[Data from robot episodes]

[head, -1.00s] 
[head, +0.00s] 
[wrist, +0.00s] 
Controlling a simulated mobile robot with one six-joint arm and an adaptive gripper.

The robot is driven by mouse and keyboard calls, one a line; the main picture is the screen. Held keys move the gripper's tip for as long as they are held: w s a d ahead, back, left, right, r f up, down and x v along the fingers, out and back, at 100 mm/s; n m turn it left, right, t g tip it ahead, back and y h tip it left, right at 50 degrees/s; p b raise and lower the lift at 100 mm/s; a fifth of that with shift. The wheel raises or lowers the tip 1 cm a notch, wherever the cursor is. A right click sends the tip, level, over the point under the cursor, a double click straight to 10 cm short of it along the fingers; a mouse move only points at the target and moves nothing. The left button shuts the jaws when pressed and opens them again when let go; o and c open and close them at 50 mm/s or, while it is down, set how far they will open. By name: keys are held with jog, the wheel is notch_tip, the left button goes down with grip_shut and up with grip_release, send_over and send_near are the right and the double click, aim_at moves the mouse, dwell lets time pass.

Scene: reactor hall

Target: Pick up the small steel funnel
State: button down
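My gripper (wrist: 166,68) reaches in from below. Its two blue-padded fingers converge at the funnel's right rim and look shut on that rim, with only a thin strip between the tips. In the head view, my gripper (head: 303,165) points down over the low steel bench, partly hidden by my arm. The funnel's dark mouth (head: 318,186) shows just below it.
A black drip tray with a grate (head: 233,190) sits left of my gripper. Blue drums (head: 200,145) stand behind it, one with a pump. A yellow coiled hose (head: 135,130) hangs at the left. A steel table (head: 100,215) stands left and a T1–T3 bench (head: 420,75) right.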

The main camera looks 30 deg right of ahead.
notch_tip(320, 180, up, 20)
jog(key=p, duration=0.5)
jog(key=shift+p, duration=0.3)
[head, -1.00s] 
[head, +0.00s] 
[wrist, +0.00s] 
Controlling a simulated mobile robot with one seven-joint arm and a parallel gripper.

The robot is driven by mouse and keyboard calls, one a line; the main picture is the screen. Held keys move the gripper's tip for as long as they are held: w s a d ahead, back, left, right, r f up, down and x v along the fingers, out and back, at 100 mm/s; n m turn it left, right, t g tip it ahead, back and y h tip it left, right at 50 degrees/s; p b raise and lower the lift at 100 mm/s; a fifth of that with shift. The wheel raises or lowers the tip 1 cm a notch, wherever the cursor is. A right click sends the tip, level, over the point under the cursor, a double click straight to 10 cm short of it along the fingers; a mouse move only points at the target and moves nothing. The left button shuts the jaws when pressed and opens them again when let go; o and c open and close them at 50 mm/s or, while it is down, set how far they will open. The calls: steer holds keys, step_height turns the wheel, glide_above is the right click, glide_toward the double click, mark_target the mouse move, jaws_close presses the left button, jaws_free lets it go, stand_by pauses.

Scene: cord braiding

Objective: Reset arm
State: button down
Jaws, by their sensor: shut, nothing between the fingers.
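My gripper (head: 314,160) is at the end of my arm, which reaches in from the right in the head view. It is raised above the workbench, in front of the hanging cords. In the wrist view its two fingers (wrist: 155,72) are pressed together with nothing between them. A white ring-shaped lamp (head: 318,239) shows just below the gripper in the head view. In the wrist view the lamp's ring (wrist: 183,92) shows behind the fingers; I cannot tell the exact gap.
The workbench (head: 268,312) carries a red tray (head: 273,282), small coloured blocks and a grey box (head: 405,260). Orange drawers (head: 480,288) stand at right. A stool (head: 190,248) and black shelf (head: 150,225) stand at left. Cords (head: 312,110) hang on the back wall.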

• _Description of the task_:
Write out the entries in full, exactly as given.

• _The response_:
[head, -1.00s] 
[head, +0.00s] 
[wrist, +0.00s] 
Controlling a simulated mobile robot with one six-joint arm and an adaptive gripper.

The robot is driven by mouse and keyboard calls, one a line; the main picture is the screen. Held keys move the gripper's tip for as long as they are held: w s a d ahead, back, left, right, r f up, down and x v along the fingers, out and back, at 100 mm/s; n m turn it left, right, t g tip it ahead, back and y h tip it left, right at 50 degrees/s; p b raise and lower the lift at 100 mm/s; a fifth of that with shift. The wheel raises or lowers the tip 1 cm a notch, wherever the cursor is. A right click sends the tip, level, over the point under the cursor, a double click straight to 10 cm short of it along the fingers; a mouse move only points at the target and moves nothing. The left button shuts the jaws when pressed and opens them again when let go; o and c open and close them at 50 mm/s or, while it is down, set how far they will open. By name: keys are held with jog, the wheel is notch_tip, the left button goes down with grip_shut and up with grip_release, send_over and send_near are the right and the double click, aim_at moves the mouse, dwell lets time pass.

Scene: reactor hall

Target: Pick up the small steel funnel
State: button down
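My gripper (wrist: 166,68) reaches in from below. Its two blue-padded fingers converge at the funnel's right rim and look shut on that rim, with only a thin strip between the tips. In the head view, my gripper (head: 303,165) points down over the low steel bench, partly hidden by my arm. The funnel's dark mouth (head: 318,186) shows just below it.
A black drip tray with a grate (head: 233,190) sits left of my gripper. Blue drums (head: 200,145) stand behind it, one with a pump. A yellow coiled hose (head: 135,130) hangs at the left. A steel table (head: 100,215) stands left and a T1–T3 bench (head: 420,75) right.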

The main camera looks 30 deg right of ahead.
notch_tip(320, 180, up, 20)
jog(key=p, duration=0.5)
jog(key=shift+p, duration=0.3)
[head, -1.00s] 
[head, +0.00s] 
[wrist, +0.00s] 
Controlling a simulated mobile robot with one seven-joint arm and a parallel gripper.

The robot is driven by mouse and keyboard calls, one a line; the main picture is the screen. Held keys move the gripper's tip for as long as they are held: w s a d ahead, back, left, right, r f up, down and x v along the fingers, out and back, at 100 mm/s; n m turn it left, right, t g tip it ahead, back and y h tip it left, right at 50 degrees/s; p b raise and lower the lift at 100 mm/s; a fifth of that with shift. The wheel raises or lowers the tip 1 cm a notch, wherever the cursor is. A right click sends the tip, level, over the point under the cursor, a double click straight to 10 cm short of it along the fingers; a mouse move only points at the target and moves nothing. The left button shuts the jaws when pressed and opens them again when let go; o and c open and close them at 50 mm/s or, while it is down, set how far they will open. The calls: steer holds keys, step_height turns the wheel, glide_above is the right click, glide_toward the double click, mark_target the mouse move, jaws_close presses the left button, jaws_free lets it go, stand_by pauses.

Scene: cord braiding

Objective: Reset arm
State: button down
Jaws, by their sensor: shut, nothing between the fingers.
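My gripper (head: 314,160) is at the end of my arm, which reaches in from the right in the head view. It is raised above the workbench, in front of the hanging cords. In the wrist view its two fingers (wrist: 155,72) are pressed together with nothing between them. A white ring-shaped lamp (head: 318,239) shows just below the gripper in the head view. In the wrist view the lamp's ring (wrist: 183,92) shows behind the fingers; I cannot tell the exact gap.
The workbench (head: 268,312) carries a red tray (head: 273,282), small coloured blocks and a grey box (head: 405,260). Orange drawers (head: 480,288) stand at right. A stool (head: 190,248) and black shelf (head: 150,225) stand at left. Cords (head: 312,110) hang on the back wall.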

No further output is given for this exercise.